::: AVAILABLE DATA :::

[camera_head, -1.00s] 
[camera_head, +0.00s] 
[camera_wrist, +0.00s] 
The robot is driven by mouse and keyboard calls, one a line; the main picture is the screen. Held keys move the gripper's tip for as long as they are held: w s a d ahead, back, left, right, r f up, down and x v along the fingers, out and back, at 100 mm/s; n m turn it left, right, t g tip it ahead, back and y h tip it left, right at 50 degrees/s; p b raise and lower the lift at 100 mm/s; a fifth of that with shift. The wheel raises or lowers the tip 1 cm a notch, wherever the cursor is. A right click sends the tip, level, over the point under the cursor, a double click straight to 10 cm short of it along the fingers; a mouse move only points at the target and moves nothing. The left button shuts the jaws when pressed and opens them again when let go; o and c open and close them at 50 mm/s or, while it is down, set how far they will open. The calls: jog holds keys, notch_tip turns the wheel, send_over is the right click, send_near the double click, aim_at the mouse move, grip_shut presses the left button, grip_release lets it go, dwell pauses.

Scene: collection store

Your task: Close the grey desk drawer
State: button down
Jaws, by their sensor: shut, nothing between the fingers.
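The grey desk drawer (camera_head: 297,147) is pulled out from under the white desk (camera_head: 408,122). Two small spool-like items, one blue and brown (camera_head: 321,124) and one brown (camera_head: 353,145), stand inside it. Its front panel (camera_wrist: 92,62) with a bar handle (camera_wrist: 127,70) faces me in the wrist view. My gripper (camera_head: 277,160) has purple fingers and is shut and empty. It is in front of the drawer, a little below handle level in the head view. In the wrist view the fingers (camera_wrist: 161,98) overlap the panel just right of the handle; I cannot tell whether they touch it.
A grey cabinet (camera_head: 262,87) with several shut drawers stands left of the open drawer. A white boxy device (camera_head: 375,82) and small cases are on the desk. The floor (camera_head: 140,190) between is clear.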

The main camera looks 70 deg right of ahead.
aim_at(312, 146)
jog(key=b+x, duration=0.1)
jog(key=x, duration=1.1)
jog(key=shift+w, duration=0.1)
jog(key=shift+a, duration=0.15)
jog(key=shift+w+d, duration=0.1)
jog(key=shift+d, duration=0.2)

:::
::: AVAILABLE DATA :::

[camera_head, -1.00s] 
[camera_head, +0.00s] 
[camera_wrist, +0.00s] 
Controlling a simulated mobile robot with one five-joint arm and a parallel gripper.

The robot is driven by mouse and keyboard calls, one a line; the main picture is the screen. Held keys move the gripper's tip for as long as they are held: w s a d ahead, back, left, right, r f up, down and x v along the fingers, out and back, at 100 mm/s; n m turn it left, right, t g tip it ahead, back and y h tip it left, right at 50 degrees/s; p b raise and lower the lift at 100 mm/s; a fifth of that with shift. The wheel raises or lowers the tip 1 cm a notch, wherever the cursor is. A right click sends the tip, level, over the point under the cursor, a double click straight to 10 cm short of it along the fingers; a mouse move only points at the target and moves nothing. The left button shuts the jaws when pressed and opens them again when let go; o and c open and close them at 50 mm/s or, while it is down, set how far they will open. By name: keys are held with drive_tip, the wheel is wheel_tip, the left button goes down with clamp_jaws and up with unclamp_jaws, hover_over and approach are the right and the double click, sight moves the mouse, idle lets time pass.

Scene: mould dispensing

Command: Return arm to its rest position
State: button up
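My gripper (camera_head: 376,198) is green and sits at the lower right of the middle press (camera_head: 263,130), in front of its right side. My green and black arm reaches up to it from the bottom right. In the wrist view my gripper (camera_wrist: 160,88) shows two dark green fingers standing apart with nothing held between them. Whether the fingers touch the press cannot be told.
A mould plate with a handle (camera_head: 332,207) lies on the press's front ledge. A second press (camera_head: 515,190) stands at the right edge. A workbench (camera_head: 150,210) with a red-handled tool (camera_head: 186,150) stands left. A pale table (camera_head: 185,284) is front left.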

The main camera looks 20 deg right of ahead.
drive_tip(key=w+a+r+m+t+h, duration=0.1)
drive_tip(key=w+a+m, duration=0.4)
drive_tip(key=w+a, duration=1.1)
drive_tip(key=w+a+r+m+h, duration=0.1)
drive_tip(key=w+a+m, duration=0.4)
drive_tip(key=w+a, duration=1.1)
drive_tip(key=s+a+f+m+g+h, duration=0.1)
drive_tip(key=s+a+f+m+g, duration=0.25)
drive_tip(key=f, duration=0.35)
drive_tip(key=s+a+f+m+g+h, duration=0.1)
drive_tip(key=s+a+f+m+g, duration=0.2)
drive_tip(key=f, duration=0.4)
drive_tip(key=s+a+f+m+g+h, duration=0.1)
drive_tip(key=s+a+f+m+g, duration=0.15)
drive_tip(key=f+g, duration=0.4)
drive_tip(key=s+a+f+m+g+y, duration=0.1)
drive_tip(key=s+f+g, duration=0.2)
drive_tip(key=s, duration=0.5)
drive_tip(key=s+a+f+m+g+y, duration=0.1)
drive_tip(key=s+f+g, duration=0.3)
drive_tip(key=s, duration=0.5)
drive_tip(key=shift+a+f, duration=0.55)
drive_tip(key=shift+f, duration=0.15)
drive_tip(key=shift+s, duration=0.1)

:::
::: AVAILABLE DATA :::

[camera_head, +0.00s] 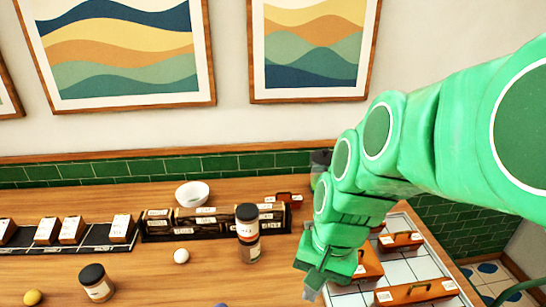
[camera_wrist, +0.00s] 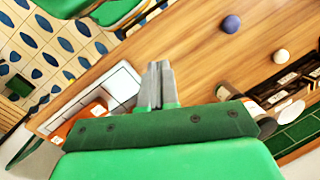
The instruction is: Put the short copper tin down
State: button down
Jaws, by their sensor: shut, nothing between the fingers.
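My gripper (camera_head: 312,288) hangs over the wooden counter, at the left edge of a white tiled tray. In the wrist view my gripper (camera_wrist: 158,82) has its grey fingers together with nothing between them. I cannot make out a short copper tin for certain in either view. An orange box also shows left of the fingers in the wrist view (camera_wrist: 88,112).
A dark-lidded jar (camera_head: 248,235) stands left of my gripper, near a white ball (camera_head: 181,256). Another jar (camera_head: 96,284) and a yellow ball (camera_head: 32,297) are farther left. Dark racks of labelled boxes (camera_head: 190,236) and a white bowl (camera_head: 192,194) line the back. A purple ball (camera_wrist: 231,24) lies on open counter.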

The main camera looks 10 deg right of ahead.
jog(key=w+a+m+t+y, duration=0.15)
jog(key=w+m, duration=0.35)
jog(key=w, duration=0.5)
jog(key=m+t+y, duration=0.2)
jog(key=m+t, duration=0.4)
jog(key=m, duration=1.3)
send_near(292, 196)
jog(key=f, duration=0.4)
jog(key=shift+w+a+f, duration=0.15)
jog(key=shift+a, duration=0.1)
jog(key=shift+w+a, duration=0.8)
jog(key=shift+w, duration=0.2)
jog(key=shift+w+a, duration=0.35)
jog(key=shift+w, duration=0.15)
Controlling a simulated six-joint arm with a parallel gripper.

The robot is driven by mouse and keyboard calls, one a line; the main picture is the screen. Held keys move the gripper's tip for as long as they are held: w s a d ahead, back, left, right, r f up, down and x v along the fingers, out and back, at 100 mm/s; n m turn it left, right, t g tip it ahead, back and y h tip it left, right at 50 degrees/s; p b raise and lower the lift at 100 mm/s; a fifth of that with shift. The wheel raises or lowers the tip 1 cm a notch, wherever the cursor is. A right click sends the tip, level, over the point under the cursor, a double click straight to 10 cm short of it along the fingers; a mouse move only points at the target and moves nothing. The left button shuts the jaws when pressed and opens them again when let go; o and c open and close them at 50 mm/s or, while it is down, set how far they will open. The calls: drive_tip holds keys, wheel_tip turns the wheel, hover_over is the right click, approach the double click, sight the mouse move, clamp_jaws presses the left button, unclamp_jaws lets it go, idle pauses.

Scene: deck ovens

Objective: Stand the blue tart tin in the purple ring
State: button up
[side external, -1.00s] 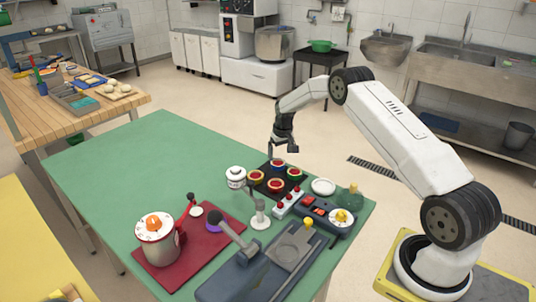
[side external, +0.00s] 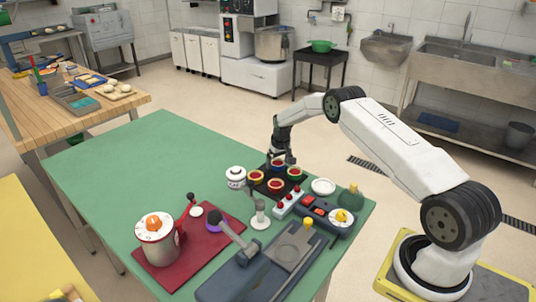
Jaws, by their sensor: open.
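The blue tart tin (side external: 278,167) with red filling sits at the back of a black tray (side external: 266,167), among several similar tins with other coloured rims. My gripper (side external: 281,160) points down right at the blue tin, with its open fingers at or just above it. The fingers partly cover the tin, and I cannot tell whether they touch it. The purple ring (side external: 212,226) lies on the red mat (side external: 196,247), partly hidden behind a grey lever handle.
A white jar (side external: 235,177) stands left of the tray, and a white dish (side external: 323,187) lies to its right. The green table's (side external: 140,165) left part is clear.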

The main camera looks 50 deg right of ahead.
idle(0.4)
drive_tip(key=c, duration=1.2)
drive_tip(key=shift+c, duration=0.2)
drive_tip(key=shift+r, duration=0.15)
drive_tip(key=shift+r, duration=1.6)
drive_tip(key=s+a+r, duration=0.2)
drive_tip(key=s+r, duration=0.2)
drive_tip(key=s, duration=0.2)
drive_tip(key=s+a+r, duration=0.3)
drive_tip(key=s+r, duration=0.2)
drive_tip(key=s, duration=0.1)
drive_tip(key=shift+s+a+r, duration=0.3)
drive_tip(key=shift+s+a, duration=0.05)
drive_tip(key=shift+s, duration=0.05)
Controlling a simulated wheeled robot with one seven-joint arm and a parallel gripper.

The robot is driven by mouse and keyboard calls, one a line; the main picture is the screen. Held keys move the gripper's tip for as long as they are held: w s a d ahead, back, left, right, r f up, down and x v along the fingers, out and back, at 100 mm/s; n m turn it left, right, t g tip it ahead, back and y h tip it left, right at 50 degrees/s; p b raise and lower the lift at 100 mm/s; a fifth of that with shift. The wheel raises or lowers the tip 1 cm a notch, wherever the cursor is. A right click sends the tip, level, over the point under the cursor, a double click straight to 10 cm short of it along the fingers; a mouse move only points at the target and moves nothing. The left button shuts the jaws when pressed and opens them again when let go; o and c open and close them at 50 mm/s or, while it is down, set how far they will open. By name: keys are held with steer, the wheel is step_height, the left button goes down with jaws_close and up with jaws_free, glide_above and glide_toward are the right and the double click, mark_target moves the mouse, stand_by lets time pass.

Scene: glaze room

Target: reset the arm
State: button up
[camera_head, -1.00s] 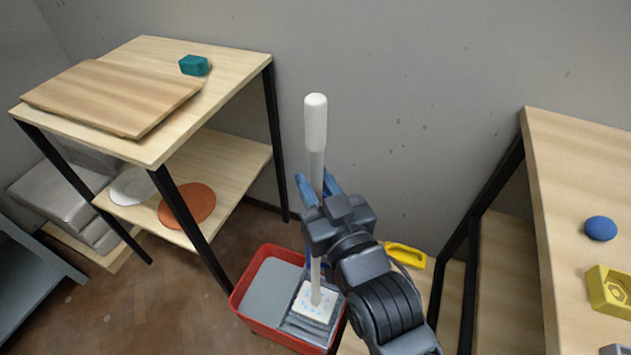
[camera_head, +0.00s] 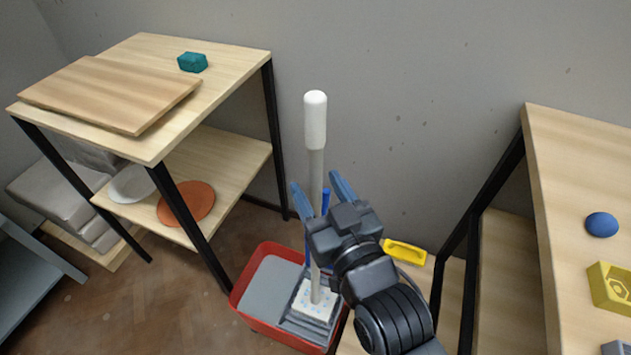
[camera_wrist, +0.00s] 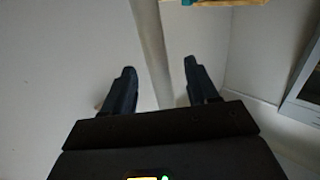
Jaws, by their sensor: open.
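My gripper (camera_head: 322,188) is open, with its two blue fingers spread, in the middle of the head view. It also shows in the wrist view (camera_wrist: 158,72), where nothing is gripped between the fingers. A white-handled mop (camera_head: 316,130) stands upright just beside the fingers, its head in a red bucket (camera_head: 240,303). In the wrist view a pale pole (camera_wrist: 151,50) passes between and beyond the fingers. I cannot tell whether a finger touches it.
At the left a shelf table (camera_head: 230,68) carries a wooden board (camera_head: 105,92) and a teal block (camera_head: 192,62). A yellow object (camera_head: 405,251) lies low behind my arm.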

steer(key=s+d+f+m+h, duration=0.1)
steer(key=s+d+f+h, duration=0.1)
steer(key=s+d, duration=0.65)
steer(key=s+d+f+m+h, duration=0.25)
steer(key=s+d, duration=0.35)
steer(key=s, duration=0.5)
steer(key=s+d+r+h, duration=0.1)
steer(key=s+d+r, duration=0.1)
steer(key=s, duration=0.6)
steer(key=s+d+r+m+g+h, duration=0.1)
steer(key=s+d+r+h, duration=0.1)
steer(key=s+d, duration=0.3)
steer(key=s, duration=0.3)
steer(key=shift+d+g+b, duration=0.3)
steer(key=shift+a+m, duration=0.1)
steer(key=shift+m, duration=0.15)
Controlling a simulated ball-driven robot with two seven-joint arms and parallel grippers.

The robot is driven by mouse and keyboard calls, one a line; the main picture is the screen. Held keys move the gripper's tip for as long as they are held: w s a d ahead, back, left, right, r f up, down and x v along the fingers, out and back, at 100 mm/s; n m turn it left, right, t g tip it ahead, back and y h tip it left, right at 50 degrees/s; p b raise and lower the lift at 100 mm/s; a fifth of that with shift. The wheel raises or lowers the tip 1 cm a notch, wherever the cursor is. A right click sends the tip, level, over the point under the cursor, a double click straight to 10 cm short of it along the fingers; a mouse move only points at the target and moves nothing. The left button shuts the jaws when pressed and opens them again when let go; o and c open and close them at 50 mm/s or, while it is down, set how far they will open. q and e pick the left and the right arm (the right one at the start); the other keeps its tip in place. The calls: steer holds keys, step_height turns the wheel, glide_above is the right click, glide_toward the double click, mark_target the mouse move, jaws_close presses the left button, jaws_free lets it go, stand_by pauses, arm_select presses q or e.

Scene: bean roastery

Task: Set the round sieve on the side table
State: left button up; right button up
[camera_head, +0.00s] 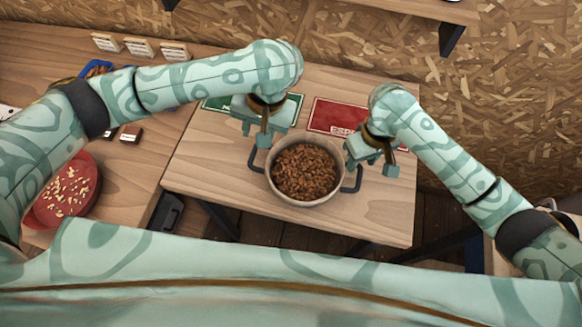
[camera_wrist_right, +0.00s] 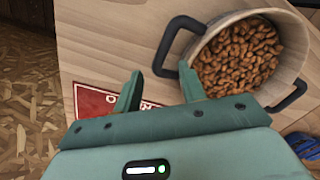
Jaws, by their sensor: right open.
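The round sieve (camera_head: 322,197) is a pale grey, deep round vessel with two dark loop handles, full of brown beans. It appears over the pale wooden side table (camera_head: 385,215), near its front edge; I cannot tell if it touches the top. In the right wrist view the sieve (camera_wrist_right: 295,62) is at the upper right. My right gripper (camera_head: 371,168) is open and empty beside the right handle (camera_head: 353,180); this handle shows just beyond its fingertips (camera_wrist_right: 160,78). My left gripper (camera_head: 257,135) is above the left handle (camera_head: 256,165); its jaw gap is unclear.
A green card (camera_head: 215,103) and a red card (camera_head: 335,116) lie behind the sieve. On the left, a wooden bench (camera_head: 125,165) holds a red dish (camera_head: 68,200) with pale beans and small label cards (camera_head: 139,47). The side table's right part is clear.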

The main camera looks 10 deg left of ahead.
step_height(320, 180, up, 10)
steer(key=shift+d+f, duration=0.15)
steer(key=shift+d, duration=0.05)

:::

YOUR TASK: Scan the lines above for "parallel", then copy every one that has it.

TASK SOLUTION:
Controlling a simulated mobile robot with one five-joint arm and a parallel gripper.
Controlling a simulated six-joint arm with a parallel gripper.
Controlling a simulated wheeled robot with one seven-joint arm and a parallel gripper.
Controlling a simulated ball-driven robot with two seven-joint arms and parallel grippers.

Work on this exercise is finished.